AIM
Omitting the pictures, copy exactly each line from the one containing "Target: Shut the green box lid" up to and including the one containing "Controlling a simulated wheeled".

INPUT MATERIAL
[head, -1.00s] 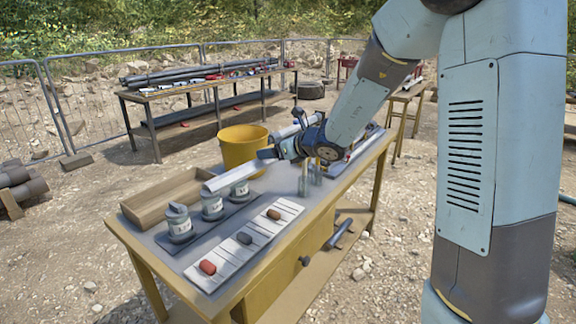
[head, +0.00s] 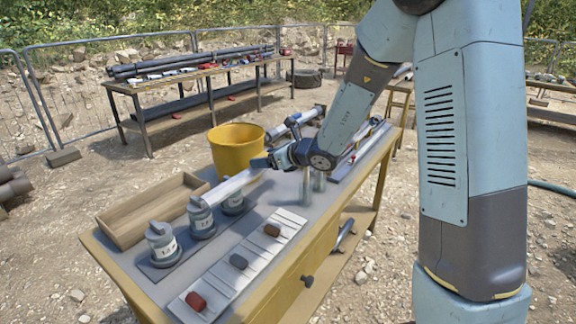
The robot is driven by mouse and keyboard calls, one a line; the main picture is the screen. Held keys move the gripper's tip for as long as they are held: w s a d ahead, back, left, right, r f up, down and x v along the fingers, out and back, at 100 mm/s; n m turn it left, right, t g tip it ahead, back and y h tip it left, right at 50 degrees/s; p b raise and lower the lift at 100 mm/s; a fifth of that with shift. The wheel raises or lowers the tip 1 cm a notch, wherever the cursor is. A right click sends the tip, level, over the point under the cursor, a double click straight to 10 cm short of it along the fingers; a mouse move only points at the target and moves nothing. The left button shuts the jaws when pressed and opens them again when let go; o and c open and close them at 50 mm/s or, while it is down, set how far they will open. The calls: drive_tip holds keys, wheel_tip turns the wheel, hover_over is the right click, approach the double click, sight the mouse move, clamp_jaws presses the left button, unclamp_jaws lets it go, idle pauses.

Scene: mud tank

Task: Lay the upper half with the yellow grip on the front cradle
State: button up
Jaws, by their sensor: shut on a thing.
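My gripper (head: 267,161) is shut on a long, light-grey piece (head: 228,187), which I take to be the upper half. It slopes down to the left above the grey labelled pots, and I cannot tell whether it touches them. No yellow grip can be made out; the jaws cover that end. Upright grey posts (head: 307,187) stand on the workbench (head: 290,222) right of the gripper. Another grey tube-like piece (head: 297,122) lies behind the gripper. I cannot tell which thing is the front cradle.
Three grey pots (head: 162,243) stand on a dark mat beside a wooden tray (head: 150,207). A yellow bucket (head: 235,152) is behind the held piece. A pale board (head: 222,285) with red, grey and brown lumps lies at the front. A second bench (head: 205,72) is behind.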

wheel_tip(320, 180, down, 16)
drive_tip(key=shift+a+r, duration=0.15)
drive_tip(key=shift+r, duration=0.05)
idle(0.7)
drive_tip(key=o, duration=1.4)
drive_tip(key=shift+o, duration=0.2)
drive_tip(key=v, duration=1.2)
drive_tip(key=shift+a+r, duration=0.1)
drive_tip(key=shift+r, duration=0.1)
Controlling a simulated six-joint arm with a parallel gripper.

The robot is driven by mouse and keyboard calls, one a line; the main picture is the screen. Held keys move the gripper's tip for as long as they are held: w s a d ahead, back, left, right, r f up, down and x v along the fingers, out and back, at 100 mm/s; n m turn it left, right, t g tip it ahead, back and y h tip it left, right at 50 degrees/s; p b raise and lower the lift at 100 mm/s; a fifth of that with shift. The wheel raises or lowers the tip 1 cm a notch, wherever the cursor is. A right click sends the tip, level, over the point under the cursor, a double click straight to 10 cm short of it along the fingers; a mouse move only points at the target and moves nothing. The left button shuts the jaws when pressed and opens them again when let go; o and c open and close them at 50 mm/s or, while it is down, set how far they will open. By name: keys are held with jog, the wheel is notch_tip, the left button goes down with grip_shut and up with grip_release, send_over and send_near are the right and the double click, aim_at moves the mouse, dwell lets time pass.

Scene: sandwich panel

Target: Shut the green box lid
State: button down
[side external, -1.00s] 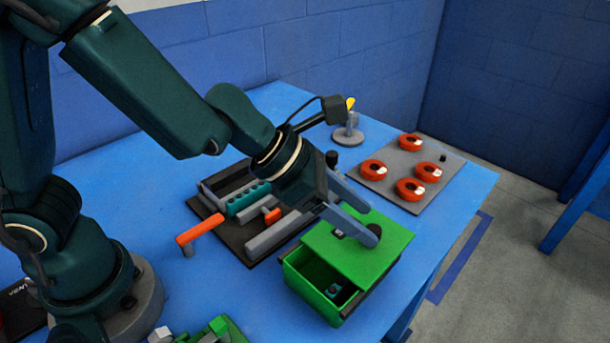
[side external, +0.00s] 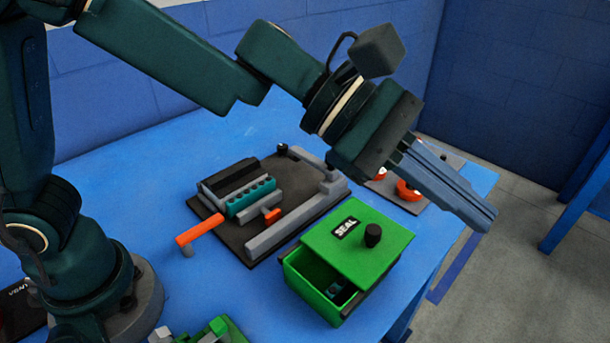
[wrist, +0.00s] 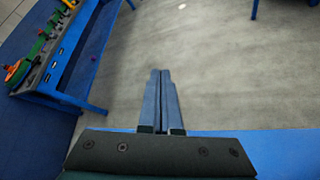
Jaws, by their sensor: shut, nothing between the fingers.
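The green box (side external: 312,289) stands near the front right edge of the blue table. Its green lid (side external: 346,257) bears a SEAL label and a dark round knob (side external: 373,235). The lid covers the back part of the box and leaves the front part open, where a small teal and dark item (side external: 334,291) shows inside. My gripper (side external: 487,217) is shut and empty, raised above and to the right of the box, apart from the lid. In the wrist view its fingers (wrist: 160,74) lie together over the grey floor; the box is not in that view.
A dark fixture plate (side external: 232,236) with a teal block, grey bars and an orange handle (side external: 199,229) lies left of the box. Orange rings (side external: 408,190) on a grey plate are partly hidden behind my gripper. The table's right edge is close to the box.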

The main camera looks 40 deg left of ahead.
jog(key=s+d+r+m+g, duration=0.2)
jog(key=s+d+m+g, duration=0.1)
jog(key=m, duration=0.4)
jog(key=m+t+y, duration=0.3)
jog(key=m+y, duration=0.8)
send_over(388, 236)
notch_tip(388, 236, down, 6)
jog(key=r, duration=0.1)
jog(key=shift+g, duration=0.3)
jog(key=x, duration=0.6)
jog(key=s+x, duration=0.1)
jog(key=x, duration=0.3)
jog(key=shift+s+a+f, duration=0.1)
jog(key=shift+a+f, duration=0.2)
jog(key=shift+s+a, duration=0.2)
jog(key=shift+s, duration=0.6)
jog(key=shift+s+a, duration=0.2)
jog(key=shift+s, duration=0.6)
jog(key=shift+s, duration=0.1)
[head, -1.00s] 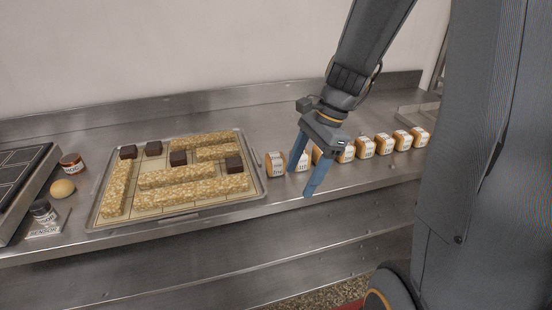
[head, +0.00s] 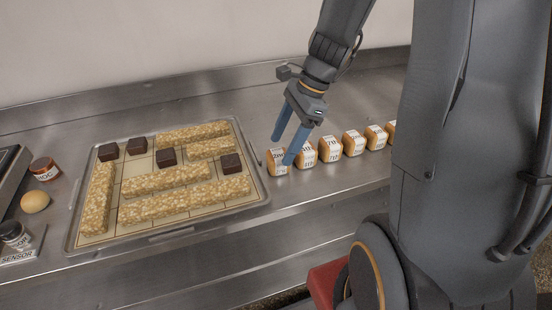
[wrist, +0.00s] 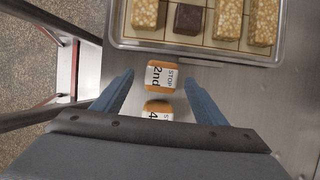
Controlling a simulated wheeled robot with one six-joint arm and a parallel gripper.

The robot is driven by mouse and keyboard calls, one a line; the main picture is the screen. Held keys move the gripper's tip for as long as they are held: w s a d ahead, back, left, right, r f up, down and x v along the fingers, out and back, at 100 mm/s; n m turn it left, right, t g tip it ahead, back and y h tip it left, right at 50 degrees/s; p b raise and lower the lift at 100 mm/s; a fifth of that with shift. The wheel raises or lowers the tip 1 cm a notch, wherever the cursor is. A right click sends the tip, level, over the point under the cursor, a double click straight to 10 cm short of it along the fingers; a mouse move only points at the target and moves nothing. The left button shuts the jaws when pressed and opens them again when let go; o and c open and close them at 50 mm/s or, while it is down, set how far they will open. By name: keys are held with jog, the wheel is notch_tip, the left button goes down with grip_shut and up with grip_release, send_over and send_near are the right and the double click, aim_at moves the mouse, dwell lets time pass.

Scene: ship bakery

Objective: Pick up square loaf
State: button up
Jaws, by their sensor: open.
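Several small square loaves with white printed bands stand in a row on the steel counter, right of the tray. The nearest square loaf (head: 277,163) is at the left end of the row; in the wrist view this loaf (wrist: 161,76) reads "STOP 2nd". A second loaf (wrist: 158,110) sits just behind it in the wrist view, partly hidden by my gripper body. My gripper (head: 283,149) is open and empty, its blue fingers pointing down above the row's left end. In the wrist view the two fingers (wrist: 158,88) lie on either side of the loaves, apart from them.
A metal tray (head: 160,237) holds pale grain bars and dark brown cubes left of the loaves. A wall backs the steel counter (head: 340,196).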

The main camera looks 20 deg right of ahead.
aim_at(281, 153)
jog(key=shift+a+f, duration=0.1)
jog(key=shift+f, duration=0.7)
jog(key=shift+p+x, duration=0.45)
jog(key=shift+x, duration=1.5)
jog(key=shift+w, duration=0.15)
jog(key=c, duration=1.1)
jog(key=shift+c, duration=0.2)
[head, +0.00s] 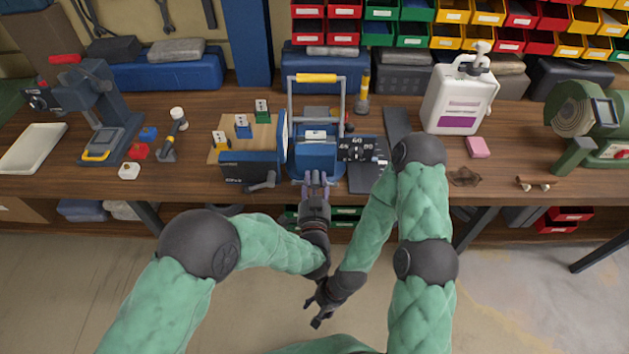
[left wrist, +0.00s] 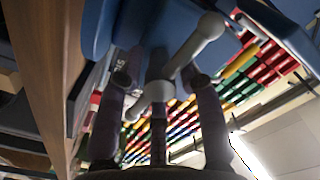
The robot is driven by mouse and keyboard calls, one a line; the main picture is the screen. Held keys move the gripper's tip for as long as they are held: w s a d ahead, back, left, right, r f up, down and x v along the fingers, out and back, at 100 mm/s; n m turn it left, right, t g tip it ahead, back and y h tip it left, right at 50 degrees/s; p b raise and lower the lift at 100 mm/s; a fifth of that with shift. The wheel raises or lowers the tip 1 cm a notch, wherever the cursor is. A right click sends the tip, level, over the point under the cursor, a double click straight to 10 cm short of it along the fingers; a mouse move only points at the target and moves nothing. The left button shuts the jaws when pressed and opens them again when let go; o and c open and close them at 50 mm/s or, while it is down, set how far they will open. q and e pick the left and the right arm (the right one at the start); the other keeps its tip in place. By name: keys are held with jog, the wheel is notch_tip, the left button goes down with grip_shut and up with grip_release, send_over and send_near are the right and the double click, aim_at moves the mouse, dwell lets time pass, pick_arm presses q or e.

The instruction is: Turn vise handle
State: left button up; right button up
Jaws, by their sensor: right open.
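A blue vise (head: 316,158) stands at the front edge of the workbench, straight ahead. In the left wrist view its grey T-bar handle (left wrist: 187,50) has rounded ends and is tilted diagonally. In the head view the handle is mostly hidden by the gripper. My right gripper (head: 318,312) is open and empty, low in front of the bench.
A white jug (head: 458,100) and a green grinder (head: 590,125) stand further right. Floor before the bench is clear.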

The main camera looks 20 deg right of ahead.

EXPECTED ANSWER
Target: Shut the green box lid
State: button down
[side external, -1.00s] 
[side external, +0.00s] 
[wrist, +0.00s] 
Jaws, by their sensor: shut, nothing between the fingers.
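The green box (side external: 312,289) stands near the front right edge of the blue table. Its green lid (side external: 346,257) bears a SEAL label and a dark round knob (side external: 373,235). The lid covers the back part of the box and leaves the front part open, where a small teal and dark item (side external: 334,291) shows inside. My gripper (side external: 487,217) is shut and empty, raised above and to the right of the box, apart from the lid. In the wrist view its fingers (wrist: 160,74) lie together over the grey floor; the box is not in that view.
A dark fixture plate (side external: 232,236) with a teal block, grey bars and an orange handle (side external: 199,229) lies left of the box. Orange rings (side external: 408,190) on a grey plate are partly hidden behind my gripper. The table's right edge is close to the box.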

The main camera looks 40 deg left of ahead.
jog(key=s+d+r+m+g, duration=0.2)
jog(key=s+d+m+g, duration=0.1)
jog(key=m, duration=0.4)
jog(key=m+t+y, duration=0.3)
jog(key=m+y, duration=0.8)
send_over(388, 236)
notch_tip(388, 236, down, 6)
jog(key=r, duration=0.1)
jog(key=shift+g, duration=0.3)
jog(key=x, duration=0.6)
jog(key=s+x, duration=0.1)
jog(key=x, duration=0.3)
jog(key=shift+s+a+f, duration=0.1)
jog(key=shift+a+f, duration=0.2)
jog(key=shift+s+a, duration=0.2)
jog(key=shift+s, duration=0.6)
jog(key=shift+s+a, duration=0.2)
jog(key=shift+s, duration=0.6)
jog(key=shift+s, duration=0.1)
[head, -1.00s] 
[head, +0.00s] 
[wrist, +0.00s] 
Controlling a simulated wheeled robot with one six-joint arm and a parallel gripper.

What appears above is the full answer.